= Set exercise =
The material below contains a line with "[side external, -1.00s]" and a line with "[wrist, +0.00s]". Copy exactly those two lines and all lines between them.

# Start of Supplied entries

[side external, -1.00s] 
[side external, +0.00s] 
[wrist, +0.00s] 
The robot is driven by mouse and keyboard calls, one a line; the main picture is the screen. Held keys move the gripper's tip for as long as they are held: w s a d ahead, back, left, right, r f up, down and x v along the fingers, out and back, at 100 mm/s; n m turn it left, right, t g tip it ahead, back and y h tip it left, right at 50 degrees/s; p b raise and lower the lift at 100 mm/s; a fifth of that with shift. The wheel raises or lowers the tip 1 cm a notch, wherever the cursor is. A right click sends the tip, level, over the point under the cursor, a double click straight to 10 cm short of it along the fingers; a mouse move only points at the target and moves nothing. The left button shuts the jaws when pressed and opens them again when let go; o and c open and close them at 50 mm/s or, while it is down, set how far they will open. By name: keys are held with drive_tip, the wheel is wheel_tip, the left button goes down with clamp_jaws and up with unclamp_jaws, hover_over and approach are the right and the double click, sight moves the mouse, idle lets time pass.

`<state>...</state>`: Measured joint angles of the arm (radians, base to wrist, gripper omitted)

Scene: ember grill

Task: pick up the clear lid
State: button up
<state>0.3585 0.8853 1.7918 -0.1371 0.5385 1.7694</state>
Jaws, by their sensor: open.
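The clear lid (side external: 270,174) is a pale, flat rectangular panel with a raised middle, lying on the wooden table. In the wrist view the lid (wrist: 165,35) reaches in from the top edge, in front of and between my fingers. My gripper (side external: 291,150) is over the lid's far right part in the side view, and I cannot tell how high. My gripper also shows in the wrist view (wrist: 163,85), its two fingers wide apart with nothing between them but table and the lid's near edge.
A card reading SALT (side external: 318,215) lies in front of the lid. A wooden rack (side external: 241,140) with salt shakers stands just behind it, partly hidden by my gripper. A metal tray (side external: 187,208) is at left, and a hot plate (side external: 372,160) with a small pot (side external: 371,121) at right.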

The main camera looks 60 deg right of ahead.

# End of Supplied entries
# Start of Supplied entries

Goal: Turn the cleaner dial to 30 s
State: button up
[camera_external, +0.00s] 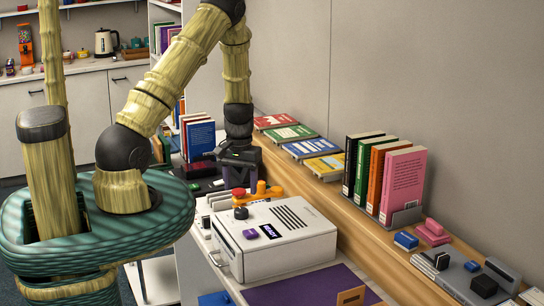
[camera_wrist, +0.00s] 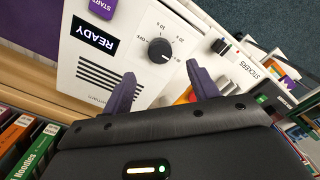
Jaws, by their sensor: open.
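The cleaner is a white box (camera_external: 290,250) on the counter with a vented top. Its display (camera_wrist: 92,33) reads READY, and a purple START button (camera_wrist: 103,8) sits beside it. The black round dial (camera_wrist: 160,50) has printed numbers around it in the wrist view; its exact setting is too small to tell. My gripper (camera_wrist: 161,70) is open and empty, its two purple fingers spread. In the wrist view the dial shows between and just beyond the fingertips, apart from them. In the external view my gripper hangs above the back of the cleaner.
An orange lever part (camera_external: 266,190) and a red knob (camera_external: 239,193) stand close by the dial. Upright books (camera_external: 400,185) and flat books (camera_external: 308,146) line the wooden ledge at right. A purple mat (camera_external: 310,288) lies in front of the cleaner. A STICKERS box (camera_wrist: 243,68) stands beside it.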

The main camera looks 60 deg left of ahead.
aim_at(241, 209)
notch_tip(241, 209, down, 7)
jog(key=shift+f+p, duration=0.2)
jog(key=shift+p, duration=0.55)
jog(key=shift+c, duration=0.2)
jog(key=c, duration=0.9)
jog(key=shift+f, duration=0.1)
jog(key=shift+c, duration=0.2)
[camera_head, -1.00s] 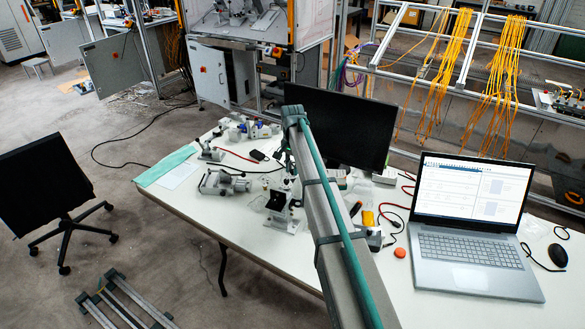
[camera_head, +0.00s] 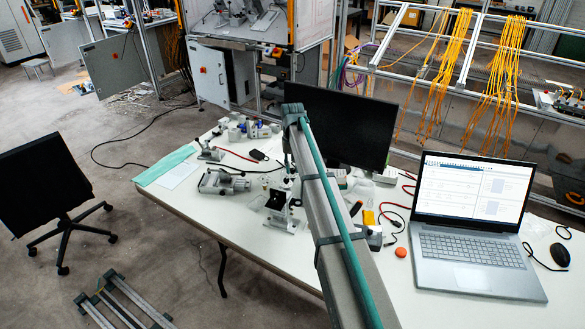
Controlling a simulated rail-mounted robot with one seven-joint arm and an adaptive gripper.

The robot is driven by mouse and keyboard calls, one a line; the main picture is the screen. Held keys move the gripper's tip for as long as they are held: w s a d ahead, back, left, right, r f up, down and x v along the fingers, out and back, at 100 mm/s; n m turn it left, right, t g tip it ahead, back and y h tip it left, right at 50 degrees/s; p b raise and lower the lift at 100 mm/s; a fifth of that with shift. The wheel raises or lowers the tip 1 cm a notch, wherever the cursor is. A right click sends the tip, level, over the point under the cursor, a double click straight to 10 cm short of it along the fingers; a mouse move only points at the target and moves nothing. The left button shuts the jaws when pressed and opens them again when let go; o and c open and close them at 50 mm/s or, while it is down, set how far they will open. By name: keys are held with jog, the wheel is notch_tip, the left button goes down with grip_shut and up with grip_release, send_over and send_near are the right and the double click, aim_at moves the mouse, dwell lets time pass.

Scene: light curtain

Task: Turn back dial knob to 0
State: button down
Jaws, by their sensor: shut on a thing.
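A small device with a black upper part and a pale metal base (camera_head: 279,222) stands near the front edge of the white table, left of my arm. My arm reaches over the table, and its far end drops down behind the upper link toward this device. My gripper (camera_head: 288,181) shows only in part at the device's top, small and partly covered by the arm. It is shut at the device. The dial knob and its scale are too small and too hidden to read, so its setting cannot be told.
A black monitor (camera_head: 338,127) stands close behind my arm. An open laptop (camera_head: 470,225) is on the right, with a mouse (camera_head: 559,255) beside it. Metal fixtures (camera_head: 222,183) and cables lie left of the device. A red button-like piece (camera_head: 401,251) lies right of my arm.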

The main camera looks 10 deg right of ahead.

# End of Supplied entries

= In response =
[side external, -1.00s] 
[side external, +0.00s] 
[wrist, +0.00s] 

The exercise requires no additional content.